- Recorded data -
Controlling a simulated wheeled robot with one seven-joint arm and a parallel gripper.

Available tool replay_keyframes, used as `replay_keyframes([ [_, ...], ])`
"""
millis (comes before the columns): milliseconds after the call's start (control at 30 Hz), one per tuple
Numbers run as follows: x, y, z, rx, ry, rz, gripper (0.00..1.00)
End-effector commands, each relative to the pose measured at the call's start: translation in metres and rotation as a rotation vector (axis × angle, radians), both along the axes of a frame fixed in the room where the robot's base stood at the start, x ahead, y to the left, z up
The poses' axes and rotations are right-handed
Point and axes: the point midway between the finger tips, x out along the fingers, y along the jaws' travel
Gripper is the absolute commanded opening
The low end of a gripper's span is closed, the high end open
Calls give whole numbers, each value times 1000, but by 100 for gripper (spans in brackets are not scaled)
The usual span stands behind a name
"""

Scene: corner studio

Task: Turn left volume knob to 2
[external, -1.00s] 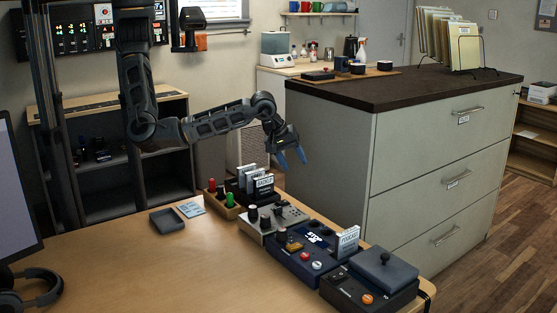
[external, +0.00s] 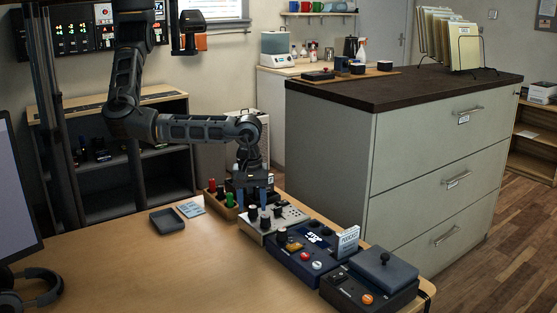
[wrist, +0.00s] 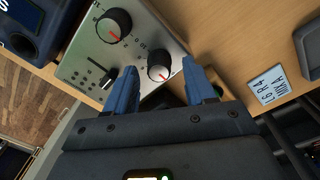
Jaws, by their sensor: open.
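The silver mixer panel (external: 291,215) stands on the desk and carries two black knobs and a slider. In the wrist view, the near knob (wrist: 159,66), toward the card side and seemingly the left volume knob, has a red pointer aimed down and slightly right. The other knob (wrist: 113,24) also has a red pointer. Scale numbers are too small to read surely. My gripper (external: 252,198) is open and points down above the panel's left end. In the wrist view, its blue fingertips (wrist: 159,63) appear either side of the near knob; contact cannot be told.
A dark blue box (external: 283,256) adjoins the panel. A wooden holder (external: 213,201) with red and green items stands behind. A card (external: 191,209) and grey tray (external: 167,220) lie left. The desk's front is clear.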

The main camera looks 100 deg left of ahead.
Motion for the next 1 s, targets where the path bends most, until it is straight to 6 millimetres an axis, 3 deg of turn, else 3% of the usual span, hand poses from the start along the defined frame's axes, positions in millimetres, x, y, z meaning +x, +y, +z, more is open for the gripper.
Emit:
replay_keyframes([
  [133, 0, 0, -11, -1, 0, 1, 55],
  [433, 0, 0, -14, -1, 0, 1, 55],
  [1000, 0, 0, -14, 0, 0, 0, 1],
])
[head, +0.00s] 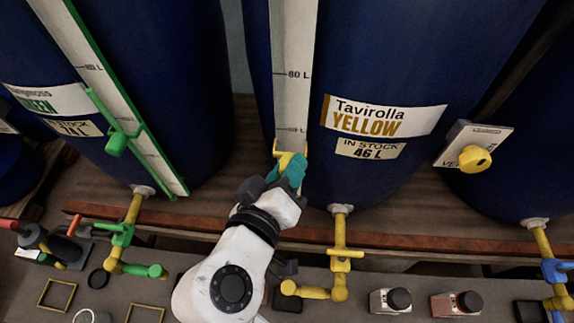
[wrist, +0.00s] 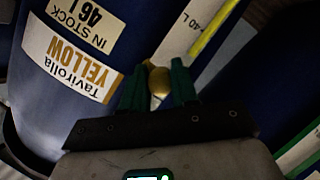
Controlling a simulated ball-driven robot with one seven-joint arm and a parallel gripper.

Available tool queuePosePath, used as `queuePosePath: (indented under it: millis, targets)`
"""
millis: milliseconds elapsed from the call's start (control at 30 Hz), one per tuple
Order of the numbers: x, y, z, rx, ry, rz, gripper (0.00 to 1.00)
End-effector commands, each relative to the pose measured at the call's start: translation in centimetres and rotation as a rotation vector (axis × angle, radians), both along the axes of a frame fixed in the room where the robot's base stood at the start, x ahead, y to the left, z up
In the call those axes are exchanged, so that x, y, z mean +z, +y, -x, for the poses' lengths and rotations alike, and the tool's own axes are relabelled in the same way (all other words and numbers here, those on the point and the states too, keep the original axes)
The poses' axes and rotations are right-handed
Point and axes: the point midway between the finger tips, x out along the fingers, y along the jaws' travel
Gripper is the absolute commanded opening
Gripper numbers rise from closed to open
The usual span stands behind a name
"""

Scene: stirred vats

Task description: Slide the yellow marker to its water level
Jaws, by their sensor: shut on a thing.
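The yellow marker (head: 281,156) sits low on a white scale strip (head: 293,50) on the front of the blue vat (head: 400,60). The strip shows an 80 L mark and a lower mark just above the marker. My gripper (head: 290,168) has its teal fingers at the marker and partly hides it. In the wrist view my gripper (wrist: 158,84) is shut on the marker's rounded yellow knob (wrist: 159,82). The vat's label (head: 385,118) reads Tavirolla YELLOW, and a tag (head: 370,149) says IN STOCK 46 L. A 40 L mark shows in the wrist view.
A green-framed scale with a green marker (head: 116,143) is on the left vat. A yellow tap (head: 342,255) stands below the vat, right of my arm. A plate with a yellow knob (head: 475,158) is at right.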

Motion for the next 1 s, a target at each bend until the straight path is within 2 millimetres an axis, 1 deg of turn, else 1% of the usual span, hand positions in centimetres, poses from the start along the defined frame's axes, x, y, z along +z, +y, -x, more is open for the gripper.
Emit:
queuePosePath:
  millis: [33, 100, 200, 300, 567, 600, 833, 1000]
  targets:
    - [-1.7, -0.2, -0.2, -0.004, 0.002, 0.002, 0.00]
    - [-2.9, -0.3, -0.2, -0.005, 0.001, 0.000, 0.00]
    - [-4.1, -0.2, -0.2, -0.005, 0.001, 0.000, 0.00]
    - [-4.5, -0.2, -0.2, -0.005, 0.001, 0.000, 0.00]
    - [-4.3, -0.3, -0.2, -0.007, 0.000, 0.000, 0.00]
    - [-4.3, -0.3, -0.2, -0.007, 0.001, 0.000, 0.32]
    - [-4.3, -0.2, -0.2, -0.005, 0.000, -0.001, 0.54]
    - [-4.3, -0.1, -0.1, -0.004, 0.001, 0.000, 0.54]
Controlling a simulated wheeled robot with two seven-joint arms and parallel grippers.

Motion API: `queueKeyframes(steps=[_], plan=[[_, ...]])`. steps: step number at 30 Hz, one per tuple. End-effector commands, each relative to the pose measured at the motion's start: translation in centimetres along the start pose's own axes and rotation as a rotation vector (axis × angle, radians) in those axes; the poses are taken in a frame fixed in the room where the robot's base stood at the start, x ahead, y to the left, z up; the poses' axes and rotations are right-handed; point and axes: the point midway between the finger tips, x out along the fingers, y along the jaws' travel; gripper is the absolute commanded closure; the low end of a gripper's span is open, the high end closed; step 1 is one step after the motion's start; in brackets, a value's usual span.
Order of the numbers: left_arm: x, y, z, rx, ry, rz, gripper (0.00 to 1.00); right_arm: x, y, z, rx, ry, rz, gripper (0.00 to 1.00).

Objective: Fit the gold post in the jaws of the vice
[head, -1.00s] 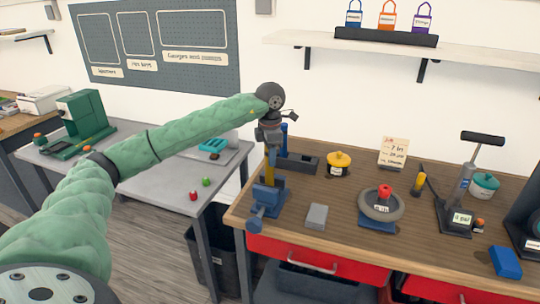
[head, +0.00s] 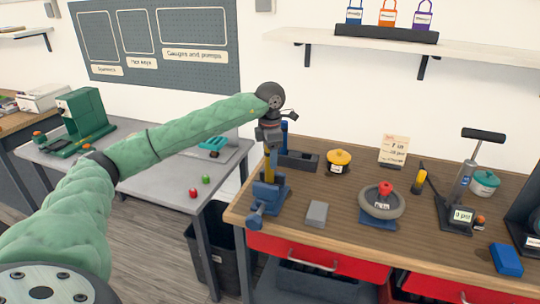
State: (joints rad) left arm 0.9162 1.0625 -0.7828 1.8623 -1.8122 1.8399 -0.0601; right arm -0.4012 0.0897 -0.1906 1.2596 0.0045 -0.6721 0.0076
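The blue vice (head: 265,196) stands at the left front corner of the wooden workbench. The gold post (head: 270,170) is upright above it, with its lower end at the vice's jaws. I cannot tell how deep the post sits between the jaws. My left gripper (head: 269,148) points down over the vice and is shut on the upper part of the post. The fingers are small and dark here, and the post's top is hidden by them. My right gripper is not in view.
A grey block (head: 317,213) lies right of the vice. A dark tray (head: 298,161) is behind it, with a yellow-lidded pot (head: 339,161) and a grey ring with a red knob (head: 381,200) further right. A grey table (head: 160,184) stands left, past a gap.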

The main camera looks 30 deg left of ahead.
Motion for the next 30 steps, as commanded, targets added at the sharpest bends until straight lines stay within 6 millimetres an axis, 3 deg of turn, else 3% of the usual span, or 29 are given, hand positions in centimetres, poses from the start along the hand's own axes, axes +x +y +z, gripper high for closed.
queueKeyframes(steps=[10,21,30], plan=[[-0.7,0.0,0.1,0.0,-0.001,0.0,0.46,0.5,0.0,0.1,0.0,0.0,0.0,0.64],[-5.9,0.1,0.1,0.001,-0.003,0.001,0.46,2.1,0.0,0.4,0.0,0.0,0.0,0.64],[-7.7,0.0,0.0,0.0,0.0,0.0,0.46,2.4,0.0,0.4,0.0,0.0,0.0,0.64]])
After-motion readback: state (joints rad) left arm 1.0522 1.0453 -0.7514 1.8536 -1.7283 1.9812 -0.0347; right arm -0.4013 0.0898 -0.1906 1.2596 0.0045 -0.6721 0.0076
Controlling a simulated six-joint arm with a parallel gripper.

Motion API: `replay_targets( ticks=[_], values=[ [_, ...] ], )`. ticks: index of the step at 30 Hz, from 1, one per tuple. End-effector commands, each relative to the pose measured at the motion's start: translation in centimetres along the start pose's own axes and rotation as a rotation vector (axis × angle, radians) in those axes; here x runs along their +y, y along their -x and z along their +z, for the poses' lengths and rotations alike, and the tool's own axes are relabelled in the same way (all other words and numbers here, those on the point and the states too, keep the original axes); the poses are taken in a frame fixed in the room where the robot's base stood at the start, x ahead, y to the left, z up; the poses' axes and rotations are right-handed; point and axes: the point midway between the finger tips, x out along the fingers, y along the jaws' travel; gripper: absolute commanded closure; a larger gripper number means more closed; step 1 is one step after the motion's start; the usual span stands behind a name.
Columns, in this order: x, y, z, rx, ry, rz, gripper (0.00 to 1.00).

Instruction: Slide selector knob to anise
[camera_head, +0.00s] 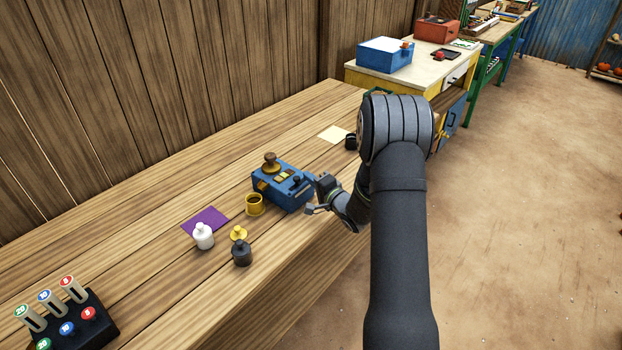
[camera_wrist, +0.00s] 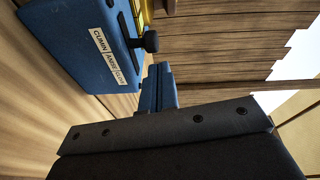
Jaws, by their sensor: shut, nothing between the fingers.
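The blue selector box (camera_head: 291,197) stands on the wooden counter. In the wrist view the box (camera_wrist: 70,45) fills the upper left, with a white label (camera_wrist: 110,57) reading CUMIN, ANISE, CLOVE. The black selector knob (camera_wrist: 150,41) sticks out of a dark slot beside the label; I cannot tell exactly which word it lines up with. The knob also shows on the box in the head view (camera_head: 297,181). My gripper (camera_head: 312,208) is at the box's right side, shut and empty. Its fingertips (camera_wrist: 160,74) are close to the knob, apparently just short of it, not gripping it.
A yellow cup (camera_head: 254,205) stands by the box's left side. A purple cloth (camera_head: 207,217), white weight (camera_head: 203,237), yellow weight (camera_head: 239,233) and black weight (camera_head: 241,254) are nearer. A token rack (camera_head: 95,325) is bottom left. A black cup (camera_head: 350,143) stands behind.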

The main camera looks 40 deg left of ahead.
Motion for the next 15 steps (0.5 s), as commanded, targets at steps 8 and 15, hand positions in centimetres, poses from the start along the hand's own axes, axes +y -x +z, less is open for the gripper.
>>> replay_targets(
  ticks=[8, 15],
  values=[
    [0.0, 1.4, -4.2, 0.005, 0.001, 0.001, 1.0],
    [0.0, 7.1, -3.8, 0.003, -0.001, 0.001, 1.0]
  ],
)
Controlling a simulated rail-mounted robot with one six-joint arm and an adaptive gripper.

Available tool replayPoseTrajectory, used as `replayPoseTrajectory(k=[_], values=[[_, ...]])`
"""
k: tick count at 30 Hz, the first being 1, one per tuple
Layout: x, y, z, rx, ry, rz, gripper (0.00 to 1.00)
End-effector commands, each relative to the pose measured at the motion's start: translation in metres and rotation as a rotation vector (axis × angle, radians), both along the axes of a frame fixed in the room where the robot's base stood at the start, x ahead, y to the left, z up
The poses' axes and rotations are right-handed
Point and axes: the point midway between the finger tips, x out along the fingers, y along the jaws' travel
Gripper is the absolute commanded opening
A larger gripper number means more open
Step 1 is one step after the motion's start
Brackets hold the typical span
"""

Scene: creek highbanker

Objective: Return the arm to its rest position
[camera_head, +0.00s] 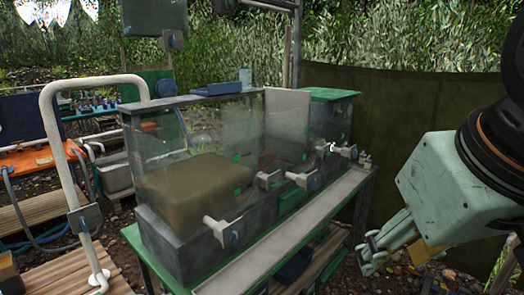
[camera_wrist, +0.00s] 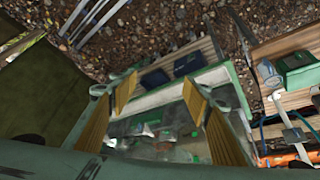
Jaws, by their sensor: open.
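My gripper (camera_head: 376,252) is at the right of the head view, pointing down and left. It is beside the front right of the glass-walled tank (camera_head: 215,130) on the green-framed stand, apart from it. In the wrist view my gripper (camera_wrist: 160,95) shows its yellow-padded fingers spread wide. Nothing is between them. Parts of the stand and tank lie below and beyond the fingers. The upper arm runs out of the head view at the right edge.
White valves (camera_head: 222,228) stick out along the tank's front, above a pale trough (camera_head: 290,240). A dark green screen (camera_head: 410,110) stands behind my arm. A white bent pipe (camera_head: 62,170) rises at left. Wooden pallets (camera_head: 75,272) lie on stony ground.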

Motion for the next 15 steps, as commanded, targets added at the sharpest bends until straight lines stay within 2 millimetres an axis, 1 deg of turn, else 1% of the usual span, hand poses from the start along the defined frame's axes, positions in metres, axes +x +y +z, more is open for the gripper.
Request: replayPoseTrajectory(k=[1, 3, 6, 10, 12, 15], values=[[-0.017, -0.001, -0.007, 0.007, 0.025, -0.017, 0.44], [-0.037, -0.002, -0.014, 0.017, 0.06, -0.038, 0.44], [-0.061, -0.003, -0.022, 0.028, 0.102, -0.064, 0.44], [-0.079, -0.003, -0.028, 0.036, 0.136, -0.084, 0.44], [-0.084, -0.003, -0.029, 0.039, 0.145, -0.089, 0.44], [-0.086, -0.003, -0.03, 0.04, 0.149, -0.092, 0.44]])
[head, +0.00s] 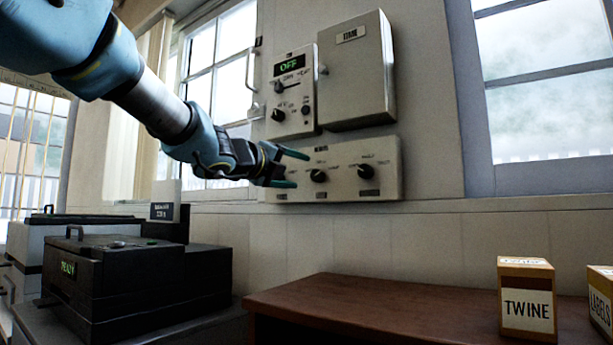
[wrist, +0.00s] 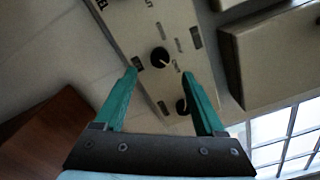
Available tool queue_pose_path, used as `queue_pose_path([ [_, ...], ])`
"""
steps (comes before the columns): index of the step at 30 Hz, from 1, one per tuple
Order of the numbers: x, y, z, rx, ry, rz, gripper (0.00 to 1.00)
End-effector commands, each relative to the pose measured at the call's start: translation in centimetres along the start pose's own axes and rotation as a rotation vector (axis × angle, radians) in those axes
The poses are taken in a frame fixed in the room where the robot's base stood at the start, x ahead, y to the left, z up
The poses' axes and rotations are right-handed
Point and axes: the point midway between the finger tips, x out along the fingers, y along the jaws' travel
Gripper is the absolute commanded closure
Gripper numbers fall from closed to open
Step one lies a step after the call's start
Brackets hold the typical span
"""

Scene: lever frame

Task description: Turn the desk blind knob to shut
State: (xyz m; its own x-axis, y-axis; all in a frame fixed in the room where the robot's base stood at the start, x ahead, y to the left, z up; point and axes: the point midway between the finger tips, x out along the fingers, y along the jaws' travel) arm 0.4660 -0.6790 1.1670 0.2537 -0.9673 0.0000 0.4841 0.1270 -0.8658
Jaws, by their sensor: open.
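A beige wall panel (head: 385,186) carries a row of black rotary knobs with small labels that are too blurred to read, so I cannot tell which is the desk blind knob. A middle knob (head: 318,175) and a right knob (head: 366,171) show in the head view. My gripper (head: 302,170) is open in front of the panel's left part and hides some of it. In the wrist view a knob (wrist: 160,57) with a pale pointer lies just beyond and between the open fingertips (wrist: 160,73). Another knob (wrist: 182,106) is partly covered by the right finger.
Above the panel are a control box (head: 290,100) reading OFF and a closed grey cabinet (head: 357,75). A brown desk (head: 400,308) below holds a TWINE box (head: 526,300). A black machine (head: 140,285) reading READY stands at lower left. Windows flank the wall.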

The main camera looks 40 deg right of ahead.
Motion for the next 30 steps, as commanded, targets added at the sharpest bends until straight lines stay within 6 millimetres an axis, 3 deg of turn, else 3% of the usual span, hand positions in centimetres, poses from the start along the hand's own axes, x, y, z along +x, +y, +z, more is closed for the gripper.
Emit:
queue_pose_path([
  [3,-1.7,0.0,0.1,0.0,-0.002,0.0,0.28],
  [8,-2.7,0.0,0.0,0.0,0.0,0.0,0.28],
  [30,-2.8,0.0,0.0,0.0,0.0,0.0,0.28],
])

- Objective -
List all lines where "keep" occurs.

- Solution -
In the call those axes are exchanged, so that x, y, z mean +z, +y, -x, for the poses' lengths and rotations alike, and the tool's own axes are relabelled in the same way (all other words and numbers here, those on the point and the states too, keep the original axes)
Motion API: `replay_targets( ticks=[_], values=[ [_, ...] ], )`. ticks: index of the step at 30 Hz, from 1, one per tuple. End-effector commands, each relative to the pose measured at the motion's start: translation in centimetres along the start pose's own axes and rotation as a rotation vector (axis × angle, radians) in those axes; here x runs along their +y, y along their -x and z along their +z, for the poses' lengths and rotations alike, and the tool's own axes are relabelled in the same way (all other words and numbers here, those on the point and the states too, keep the original axes); the poses are taken in a frame fixed in the room where the robot's base stood at the start, x ahead, y to the left, z up; the poses' axes and rotations are right-handed; point and axes: the point midway between the finger tips, x out along the fingers, y along the jaws' travel; gripper: absolute commanded closure; a larger gripper number means more closed; step 1 is one step after the motion's start; the usual span stands behind a name.

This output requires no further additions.